Challenge
Only the lines from the start of the data through the line containing "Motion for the" should be written out, exactly as they are, with both ends included and the pictures left out.

Information provided
# # # # # # #

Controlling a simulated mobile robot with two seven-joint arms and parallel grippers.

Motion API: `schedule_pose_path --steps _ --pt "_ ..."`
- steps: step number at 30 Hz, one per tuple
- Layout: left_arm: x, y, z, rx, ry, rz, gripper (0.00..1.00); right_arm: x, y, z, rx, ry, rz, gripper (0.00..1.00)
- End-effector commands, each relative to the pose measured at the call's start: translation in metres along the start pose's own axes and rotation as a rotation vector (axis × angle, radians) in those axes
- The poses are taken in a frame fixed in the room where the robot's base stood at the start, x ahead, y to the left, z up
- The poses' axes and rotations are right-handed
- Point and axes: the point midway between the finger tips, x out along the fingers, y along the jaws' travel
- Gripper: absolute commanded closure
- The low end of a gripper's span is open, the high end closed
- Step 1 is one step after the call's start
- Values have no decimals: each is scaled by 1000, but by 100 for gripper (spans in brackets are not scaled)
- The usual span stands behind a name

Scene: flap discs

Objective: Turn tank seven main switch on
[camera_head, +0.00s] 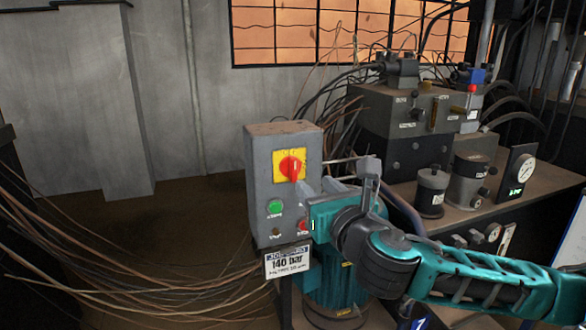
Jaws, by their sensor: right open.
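A grey switch box (262,190) stands left of centre in the head view. On its front is a red rotary switch (292,166) on a yellow plate (279,153); its handle points roughly down. Below are a green button (275,206) and a small red button (303,226). A white label (287,261) reading "140 bar" hangs at the box's lower edge. My right gripper (308,186) is open, just right of and below the rotary switch, its fingers pointing at the box. Whether a finger touches the handle I cannot tell. My left gripper is out of view.
Loose brown cables (130,285) run across the floor on the left. A valve block (405,120) with hoses stands behind on the right. Black cylinders and a dial gauge (524,168) sit on the right bench. A teal motor (333,285) is below my gripper.

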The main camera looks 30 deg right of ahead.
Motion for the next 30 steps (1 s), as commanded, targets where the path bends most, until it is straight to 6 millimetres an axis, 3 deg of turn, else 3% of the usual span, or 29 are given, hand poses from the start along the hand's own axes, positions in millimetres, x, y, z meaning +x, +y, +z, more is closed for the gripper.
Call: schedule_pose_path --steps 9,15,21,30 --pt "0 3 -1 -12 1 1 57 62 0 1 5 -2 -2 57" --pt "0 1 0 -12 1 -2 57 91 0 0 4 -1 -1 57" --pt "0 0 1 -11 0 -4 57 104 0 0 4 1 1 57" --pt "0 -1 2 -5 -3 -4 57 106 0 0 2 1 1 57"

# # # # # # #

Correct answer
Controlling a simulated mobile robot with two seven-joint arms and parallel grippers.

Motion API: `schedule_pose_path --steps _ --pt "_ ..."`
- steps: step number at 30 Hz, one per tuple
- Layout: left_arm: x, y, z, rx, ry, rz, gripper (0.00..1.00); right_arm: x, y, z, rx, ry, rz, gripper (0.00..1.00)
- End-effector commands, each relative to the pose measured at the call's start: translation in metres along the start pose's own axes and rotation as a rotation vector (axis × angle, radians) in those axes
- The poses are taken in a frame fixed in the room where the robot's base stood at the start, x ahead, y to the left, z up
- The poses' axes and rotations are right-handed
- Point and axes: the point midway between the finger tips, x out along the fingers, y along the jaws' travel
- Gripper: absolute commanded closure
- The low end of a gripper's span is open, the high end closed
- Step 1 is one step after the call's start
- Values have no decimals: each is scaled by 1000, but by 100 for gripper (spans in brackets are not scaled)
- The usual span stands behind a name

Scene: flap discs

Objective: Turn tank seven main switch on
[camera_head, +0.00s] 
Jaws, by their sensor: right open.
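A grey switch box (262,190) stands left of centre in the head view. On its front is a red rotary switch (292,166) on a yellow plate (279,153); its handle points roughly down. Below are a green button (275,206) and a small red button (303,226). A white label (287,261) reading "140 bar" hangs at the box's lower edge. My right gripper (308,186) is open, just right of and below the rotary switch, its fingers pointing at the box. Whether a finger touches the handle I cannot tell. My left gripper is out of view.
Loose brown cables (130,285) run across the floor on the left. A valve block (405,120) with hoses stands behind on the right. Black cylinders and a dial gauge (524,168) sit on the right bench. A teal motor (333,285) is below my gripper.

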The main camera looks 30 deg right of ahead.
Motion for the next 30 steps (1 s), as commanded, targets where the path bends most, until it is straight to 6 millimetres an axis, 3 deg of turn, else 3% of the usual span, or 29 are given, hand poses from the start along the hand's own axes, positions in millimetres, x, y, z meaning +x, +y, +z, more is closed for the gripper.

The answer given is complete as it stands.